What is the Current Stance of Monetary Policy?

Mathew Yglesias is making the case that the current stance of monetary policy is effectively tight. He invokes the term structure of interest rates to make his case. While I share his view, I believe a far more intuitive and convincing way to make this point is to look at the difference between the nominal interest rates on regular treasury securities and the real interest rates on treasury inflation protected securities (TIPS). The difference or spread between these two series is the market's expectation of future inflation.* To the extent changes in expected inflation are being shaped by monetary policy via its influence on aggregate demand, this measure provides a real time indicator on the stance of monetary policy. This indicator is graphed below using daily data on 5-year treasuries for the period January 4, 2010 - July 8, 2010: (Click on figure to enlarge.)

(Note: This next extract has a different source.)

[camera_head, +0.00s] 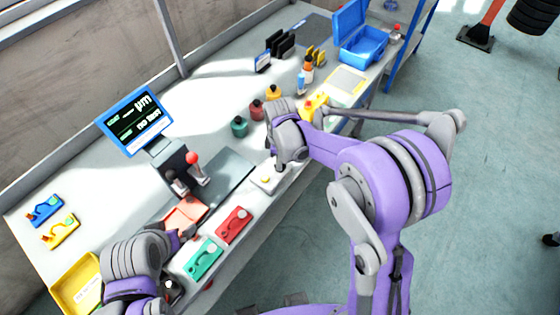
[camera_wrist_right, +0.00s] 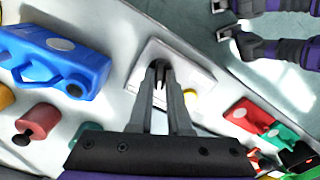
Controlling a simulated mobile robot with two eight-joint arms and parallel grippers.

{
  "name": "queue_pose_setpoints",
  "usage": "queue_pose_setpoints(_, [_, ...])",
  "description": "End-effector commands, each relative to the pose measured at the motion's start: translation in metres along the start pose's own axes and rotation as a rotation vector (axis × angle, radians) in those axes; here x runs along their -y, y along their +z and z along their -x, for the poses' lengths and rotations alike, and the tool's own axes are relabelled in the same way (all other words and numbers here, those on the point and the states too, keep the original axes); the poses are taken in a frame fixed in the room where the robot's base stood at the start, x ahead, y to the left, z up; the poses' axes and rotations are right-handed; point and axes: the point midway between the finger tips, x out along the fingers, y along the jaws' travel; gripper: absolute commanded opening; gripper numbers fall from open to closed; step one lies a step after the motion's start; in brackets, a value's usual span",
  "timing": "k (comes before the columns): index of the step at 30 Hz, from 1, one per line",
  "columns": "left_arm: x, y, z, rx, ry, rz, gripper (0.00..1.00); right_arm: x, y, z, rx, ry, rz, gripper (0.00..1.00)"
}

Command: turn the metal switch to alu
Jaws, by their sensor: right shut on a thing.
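The switch appears to be the pale box (camera_head: 265,184) with a yellow button, at the front edge of the bench; it also shows in the wrist view (camera_wrist_right: 203,83). My right gripper (camera_head: 279,166) points down over this box. In the wrist view its fingers (camera_wrist_right: 160,84) are close together, shut on a small part at the box that they mostly hide. The switch's lettering and setting cannot be read. My left gripper (camera_head: 170,289) is low over the front left of the bench, and its jaws are unclear.
A red block (camera_head: 233,225) and a green block (camera_head: 203,258) lie left of the pale box. A screen (camera_head: 135,119) stands behind. A blue part (camera_wrist_right: 60,62) is beside the right gripper in the wrist view. A blue case (camera_head: 361,44) is at the far end.

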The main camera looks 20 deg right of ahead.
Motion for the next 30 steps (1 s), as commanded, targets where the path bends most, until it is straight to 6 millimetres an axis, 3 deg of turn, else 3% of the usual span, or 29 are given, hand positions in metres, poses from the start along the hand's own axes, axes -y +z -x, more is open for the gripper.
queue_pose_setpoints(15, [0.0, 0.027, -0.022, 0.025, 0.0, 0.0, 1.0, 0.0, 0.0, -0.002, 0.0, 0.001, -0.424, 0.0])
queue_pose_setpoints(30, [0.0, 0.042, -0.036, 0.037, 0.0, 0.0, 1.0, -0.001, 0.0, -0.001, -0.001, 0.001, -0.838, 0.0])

There is a clear downward trend. Now changes in expected inflation can come from both aggregate supply (AS) shocks and aggregate demand (AD) shocks. But given the Eurozone uncertainty, weak economic data, and all the austerity talk of late, the most obvious way to interpret this declining trend is that the market expects aggregate demand to weaken. This interpretation is also consistent with all the chatter about deflation noted by Mark Thoma. And since monetary policy has been doing nothing to stop this implied plunge in AD it is effectively tightening.

Now it is possible that an increase in the liquidity premium coming from the heightened uncertainty is driving some of this decline, but even if true it only serves to strengthen my interpretation. For in that case their is an increased demand for liquid assets of which money is the most liquid. Money demand, therefore, would be rising and velocity falling. So no matter what path you follow you end finding weakening AD and an effective tightening of monetary policy.

*This is because of the fisher equation that says nominal interest rates = real interest rates + expected inflation.